António de Oliveira Salazar, professeur d’économie catholique, à la tête de l’Estado Novo fasciste portugais de 1932 à 1968

Et, pour des raisons historiques, c’est en Bretagne que cette question va se cristalliser.

On y trouve le Nouvelliste de Bretagne, soutenu par l’Épiscopat de Bretagne et financé par Paul Féron-Vrau, propriétaire d’une industrie textile à Lille organisée autour des principes du catholicisme social.

On trouve également dans la région le journal Ouest-éclair (qui deviendra Ouest-France à la sortie de la guerre) soutenant le mouvement syndical des « cultivateurs-cultivants » de l’abbé Mancel et les caisses mutuelles rurales de l’abbé Trochu.

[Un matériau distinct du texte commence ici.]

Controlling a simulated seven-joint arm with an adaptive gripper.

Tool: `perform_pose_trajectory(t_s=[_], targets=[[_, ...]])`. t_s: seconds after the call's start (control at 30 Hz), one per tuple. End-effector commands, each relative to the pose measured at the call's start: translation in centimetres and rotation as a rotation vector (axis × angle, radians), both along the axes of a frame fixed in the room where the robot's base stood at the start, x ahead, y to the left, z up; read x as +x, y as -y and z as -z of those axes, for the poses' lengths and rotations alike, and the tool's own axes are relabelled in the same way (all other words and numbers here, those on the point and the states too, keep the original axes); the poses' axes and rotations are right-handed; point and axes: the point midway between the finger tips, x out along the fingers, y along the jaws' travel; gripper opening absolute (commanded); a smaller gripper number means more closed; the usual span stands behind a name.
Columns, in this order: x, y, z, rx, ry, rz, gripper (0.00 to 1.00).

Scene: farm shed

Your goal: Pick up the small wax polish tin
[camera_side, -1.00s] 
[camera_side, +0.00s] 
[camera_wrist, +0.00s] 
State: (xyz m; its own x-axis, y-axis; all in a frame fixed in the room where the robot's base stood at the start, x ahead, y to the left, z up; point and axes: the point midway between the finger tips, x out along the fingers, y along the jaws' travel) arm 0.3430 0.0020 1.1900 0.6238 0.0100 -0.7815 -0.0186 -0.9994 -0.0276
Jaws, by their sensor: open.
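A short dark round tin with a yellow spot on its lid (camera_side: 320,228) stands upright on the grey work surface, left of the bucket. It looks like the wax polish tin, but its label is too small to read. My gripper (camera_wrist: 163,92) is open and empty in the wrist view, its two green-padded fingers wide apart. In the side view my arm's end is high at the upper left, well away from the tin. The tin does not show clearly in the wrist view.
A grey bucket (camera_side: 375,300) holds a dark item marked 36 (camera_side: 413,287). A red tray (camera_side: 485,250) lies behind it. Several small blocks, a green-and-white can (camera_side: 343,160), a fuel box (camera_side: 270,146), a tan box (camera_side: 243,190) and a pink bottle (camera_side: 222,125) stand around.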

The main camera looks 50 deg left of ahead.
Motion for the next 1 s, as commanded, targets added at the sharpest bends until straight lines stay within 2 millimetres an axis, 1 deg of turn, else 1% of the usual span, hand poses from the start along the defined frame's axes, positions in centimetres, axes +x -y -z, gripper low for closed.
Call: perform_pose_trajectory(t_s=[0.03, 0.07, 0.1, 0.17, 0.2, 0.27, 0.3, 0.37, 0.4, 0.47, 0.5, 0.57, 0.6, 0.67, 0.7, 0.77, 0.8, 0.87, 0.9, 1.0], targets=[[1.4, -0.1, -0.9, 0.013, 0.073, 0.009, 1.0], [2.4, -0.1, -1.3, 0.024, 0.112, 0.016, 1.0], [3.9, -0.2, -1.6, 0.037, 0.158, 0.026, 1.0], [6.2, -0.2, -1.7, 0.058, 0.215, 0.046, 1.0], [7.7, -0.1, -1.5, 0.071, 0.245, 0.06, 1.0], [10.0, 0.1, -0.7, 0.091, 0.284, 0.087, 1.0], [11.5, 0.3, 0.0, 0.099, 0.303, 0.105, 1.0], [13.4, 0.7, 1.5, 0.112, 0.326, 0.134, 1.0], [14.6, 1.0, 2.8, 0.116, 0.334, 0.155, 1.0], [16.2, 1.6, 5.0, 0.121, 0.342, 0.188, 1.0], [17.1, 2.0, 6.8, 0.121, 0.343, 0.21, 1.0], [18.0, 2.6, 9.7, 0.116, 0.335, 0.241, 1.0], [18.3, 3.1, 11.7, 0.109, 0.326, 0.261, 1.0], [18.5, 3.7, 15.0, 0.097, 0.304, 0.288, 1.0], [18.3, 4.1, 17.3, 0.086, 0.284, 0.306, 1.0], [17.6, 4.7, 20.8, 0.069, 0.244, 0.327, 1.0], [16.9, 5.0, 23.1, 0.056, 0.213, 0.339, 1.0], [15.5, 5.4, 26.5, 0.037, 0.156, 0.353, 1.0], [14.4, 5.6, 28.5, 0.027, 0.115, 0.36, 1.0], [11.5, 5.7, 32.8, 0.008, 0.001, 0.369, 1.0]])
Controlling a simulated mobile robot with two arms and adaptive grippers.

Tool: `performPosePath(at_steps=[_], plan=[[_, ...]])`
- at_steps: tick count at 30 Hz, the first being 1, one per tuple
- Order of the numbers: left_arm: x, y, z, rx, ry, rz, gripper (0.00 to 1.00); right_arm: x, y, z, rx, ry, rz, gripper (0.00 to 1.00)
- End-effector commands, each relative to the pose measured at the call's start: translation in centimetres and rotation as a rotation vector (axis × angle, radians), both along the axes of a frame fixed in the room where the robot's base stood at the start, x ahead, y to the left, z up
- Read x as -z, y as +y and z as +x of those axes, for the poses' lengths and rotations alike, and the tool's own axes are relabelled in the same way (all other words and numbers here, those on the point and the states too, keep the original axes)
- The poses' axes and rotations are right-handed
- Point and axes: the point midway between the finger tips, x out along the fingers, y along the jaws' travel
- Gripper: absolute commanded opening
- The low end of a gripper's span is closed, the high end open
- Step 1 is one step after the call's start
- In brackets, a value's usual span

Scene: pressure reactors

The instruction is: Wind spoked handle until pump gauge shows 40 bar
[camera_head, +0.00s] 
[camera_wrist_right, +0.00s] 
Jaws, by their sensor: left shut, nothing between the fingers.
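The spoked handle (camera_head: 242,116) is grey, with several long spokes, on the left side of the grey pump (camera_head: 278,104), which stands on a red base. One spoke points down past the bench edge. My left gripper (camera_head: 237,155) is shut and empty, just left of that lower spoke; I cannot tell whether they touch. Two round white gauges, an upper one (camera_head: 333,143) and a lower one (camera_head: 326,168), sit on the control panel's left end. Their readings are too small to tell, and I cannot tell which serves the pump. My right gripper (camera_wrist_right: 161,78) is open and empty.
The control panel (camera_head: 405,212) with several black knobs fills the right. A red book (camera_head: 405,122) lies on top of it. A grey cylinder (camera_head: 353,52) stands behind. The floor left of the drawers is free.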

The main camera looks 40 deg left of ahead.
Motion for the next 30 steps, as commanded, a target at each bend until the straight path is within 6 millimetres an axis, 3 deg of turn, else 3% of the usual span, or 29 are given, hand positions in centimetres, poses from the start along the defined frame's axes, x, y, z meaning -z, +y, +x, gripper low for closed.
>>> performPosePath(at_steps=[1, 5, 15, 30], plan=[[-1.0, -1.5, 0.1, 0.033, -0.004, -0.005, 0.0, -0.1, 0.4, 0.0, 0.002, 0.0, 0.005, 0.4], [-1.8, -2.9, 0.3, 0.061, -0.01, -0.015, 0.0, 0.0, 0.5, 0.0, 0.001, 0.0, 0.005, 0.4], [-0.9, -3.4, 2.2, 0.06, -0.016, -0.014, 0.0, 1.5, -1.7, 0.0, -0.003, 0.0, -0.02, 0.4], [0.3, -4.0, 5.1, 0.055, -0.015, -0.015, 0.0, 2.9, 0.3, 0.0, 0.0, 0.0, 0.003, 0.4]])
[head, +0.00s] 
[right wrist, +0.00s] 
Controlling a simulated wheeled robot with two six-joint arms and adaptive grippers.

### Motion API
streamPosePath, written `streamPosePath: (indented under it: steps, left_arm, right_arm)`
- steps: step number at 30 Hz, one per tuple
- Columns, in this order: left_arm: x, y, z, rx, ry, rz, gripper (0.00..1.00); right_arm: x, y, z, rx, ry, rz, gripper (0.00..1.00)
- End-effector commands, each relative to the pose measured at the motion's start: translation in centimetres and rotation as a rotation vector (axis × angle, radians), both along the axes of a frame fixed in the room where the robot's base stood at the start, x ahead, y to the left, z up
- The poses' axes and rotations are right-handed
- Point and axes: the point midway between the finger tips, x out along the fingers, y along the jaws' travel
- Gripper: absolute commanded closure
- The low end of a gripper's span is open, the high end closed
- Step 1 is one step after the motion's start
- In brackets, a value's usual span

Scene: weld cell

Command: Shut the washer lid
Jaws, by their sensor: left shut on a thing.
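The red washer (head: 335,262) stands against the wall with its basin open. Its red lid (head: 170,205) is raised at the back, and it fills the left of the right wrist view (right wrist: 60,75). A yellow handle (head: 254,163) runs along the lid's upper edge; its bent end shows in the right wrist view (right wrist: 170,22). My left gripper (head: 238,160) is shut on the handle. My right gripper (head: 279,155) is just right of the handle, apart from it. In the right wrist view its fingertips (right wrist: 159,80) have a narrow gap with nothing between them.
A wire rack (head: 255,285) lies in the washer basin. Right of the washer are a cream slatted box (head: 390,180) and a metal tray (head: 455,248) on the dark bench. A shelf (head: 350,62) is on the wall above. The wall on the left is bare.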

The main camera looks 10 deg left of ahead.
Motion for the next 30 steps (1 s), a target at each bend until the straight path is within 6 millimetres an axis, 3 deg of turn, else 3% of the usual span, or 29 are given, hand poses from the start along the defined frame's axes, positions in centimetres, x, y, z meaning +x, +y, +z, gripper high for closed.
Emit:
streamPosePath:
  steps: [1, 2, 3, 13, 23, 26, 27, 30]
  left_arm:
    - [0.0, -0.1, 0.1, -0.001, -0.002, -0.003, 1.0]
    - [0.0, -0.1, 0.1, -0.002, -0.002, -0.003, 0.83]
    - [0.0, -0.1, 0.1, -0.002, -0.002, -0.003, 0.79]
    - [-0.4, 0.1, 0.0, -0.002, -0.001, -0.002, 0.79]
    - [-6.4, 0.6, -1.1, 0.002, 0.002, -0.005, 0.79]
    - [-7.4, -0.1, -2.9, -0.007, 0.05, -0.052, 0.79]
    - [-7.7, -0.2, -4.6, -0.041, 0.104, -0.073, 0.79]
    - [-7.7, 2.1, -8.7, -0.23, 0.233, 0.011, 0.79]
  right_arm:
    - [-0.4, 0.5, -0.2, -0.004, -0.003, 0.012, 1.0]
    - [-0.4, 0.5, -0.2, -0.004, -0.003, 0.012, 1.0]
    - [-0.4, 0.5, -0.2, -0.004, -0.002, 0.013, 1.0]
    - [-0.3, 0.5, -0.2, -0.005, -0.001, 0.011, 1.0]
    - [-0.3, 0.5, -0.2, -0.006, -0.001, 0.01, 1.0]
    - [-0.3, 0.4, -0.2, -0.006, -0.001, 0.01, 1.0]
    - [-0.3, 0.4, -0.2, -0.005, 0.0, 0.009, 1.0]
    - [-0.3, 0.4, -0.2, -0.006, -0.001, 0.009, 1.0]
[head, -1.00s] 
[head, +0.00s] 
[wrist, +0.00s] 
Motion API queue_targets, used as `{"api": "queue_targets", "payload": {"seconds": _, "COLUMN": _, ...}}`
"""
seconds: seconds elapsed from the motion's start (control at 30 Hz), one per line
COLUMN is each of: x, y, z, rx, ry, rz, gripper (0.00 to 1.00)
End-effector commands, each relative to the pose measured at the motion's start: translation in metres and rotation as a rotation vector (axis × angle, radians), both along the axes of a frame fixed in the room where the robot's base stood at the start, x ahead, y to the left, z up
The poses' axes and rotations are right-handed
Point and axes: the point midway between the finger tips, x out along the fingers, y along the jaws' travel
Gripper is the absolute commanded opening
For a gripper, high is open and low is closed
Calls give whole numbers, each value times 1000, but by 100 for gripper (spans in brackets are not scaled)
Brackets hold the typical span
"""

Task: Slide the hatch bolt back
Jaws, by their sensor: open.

Ouest-éclair évoluait dans le sillage du Parti démocrate-populaire fondé en 1924, qui visait à établir l’indépendance économique et morale des petits paysans et ouvriers agricoles, au nom du catholicisme social.

C’est alors une véritable bataille pour l’unification politique des catholiques et lors des élections législatives de 1928, ces divisions s’expriment largement. Le 17 avril, Eugène Delahaye, rédacteur en chef du Nouvelliste écrit, dans un article titré « Oh la barbe ! » :

« Être avec Trochu ou être avec Maurras ! Il n’y a pas de milieu, prétend tous les matins l’Ouest-Eclair. Eh bien si, il y a un milieu… et un large milieu dans lequel se trouvent des milliers et des milliers de braves gens qui, catholiques, patriotes, homme d’ordre, cherchent dans l’union la victoire contre toutes les gauches. »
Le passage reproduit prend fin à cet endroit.